有鉴于此,本申请实施例提供一种基于深度学习的显微图像分析方法。尤其针对通过显微镜CCD获取到的包含目标对象(如线虫)的显微图像,设计了从多目标(如多线虫)的实例分割,到骨架提取,再到基于主成分分析的一整套基于深度学习的图像分析方式。其中间步骤不需要技术人员进行人工操作,从而为后续的计数、分割、形态学测量和运动学分析提供了快速高效的基础结果。
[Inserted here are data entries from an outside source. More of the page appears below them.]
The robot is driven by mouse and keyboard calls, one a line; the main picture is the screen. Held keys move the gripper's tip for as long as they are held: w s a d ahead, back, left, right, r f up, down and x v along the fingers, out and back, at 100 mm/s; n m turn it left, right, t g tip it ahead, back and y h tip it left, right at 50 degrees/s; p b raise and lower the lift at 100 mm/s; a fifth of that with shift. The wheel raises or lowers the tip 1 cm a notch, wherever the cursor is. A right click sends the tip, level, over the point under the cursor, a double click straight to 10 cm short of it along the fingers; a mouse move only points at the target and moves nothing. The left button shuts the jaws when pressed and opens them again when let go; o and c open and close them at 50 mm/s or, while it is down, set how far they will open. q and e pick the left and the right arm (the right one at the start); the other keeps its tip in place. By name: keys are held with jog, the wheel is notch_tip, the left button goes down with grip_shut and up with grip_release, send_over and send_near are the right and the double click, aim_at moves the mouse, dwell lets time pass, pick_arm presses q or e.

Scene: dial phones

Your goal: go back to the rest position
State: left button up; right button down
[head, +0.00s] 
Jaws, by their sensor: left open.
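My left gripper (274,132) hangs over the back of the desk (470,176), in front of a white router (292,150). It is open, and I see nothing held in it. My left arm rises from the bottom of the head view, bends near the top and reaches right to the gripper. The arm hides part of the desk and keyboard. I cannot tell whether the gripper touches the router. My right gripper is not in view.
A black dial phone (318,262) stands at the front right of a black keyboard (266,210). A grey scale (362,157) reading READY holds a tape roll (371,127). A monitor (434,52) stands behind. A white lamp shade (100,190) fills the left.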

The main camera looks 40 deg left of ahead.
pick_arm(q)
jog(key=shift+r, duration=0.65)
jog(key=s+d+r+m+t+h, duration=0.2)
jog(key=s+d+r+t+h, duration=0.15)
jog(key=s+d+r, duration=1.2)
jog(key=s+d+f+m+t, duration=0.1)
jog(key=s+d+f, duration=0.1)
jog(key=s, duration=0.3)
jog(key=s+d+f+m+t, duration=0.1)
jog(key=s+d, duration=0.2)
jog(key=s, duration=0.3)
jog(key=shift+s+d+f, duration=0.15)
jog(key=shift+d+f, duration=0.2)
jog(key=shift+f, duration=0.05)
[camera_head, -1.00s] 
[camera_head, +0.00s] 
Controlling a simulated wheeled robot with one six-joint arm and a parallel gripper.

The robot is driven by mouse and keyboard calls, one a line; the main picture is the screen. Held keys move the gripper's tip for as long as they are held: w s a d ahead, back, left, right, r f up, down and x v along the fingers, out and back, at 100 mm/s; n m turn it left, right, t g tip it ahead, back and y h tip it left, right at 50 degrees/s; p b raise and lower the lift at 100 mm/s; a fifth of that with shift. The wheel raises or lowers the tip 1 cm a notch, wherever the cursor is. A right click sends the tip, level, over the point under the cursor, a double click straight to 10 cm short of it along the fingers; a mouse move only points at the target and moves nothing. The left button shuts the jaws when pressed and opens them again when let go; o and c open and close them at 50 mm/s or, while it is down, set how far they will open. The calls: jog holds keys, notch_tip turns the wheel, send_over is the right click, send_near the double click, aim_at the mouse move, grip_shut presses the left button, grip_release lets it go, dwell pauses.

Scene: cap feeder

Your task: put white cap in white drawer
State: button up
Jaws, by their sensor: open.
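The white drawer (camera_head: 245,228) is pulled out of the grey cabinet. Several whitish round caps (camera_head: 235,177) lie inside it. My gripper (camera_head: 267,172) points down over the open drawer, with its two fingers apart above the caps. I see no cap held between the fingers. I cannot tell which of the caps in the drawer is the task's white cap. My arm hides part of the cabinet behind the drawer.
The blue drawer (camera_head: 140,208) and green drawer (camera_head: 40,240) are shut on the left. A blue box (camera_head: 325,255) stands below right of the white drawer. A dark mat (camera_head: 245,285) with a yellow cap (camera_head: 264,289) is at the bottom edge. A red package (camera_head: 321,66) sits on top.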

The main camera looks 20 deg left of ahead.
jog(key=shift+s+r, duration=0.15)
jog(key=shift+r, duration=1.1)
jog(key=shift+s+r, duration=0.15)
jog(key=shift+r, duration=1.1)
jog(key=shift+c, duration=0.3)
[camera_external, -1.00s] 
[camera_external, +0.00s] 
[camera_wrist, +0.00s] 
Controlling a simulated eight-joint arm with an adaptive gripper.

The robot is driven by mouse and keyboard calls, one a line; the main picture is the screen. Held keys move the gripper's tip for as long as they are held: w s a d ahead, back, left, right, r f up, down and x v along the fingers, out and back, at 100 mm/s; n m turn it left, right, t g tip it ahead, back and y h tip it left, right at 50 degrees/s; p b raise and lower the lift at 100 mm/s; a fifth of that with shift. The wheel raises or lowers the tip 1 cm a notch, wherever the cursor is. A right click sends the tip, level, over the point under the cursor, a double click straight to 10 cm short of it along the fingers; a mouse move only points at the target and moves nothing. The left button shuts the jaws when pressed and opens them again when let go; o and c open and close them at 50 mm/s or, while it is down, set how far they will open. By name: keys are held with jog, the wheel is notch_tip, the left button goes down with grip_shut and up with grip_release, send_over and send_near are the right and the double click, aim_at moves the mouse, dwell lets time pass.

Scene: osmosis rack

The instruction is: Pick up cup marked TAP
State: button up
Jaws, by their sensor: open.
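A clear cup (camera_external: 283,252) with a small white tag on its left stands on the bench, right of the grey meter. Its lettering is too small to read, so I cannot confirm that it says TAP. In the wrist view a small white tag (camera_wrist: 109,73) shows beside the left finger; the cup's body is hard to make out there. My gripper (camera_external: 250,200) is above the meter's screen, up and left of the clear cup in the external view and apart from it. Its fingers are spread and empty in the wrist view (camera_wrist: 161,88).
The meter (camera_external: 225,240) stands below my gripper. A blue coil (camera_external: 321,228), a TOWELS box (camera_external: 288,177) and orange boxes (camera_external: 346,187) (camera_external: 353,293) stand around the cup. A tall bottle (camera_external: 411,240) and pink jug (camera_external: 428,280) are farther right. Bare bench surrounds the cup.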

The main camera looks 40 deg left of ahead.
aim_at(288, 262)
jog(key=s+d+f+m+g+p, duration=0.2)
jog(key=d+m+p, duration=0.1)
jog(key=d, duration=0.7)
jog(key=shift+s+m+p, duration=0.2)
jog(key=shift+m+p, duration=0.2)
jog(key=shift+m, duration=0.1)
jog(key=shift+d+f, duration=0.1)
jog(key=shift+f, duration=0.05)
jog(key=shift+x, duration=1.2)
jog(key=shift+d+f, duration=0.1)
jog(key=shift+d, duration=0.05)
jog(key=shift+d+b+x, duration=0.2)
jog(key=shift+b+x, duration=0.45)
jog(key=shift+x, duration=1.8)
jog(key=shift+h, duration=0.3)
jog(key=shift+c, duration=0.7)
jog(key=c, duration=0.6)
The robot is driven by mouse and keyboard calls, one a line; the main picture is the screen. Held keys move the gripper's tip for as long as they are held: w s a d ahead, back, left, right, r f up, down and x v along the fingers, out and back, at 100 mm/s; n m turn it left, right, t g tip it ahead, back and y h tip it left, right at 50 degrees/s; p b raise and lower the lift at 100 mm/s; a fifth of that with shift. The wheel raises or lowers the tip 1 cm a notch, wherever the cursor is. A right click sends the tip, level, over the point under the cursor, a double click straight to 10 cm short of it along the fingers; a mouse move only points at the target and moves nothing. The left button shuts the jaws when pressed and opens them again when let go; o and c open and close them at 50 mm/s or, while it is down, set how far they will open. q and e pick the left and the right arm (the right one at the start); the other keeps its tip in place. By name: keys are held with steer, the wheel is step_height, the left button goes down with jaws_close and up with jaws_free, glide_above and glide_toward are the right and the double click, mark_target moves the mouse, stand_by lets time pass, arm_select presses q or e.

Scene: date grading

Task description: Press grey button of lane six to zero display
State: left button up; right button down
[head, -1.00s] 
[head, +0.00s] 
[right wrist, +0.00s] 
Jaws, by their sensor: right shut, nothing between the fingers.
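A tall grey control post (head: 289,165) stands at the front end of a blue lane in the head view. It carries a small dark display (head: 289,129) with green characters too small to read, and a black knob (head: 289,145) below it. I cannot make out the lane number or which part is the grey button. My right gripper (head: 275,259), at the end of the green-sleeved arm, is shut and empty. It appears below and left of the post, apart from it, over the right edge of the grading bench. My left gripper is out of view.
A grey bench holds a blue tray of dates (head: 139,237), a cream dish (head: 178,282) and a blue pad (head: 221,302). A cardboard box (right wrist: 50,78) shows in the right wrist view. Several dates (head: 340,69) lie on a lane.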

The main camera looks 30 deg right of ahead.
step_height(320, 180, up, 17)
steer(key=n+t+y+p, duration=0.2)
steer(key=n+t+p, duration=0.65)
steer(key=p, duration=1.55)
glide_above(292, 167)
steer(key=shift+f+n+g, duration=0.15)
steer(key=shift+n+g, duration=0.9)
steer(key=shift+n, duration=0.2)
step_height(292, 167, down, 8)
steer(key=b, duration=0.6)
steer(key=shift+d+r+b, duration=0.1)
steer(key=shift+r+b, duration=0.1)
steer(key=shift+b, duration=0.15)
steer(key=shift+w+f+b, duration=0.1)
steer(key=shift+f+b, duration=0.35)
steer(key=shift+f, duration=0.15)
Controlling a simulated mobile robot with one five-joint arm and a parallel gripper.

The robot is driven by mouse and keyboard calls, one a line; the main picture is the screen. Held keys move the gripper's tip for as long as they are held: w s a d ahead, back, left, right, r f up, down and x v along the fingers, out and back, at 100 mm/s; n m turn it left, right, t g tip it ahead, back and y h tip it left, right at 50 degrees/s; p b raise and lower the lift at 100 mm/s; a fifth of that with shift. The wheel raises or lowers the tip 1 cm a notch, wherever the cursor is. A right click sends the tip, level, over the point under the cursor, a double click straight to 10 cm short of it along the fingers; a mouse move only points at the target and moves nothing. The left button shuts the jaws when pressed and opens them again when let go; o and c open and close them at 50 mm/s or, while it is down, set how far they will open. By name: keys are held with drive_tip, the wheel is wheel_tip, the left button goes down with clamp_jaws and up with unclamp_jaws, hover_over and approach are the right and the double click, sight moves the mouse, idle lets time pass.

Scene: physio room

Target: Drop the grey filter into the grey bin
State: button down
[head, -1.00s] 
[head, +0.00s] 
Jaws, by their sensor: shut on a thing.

以目标对象为线虫为例进行说明:一方面,本申请实施例提出一整套基于深度学习的线虫图像分析框架,其中间步骤不需要技术人员手工操作,极大降低了人力成本,提升了分析效率。另一方面,在整体图像分析框架中,涉及一种能够处理重叠多线虫的实例分割方法,能够优化多线虫重叠情况下的实例分割效果,且实例分割完毕后还能够同步进行线虫计数。另一方面,在整体图像分析框架中,涉及一种基于深度学习的骨架提取方法,能够直接输出不带毛刺、分叉等噪音的骨架图,同时能够处理线虫卷曲等情况下的骨架提取。并且基于提取到的骨架图还能够由机器自动化区分线虫的头部和尾部。另一方面,在整体图像分析框架中,涉及一种基于主成分分析的方法,主成分分析能够对提取的线虫骨架进行主成分分解,并通过主成分系数即特征值来快速方便的分析线虫的运动学参数等。总体而言,本申请实施例提供的方法,通过优化了传统针对线虫显微图像的各个流程,能够自动化处理线虫显微图像,从而为后续的计数、分割、形态学测量和运动学分析等下游任务提供快速高效的基础结果。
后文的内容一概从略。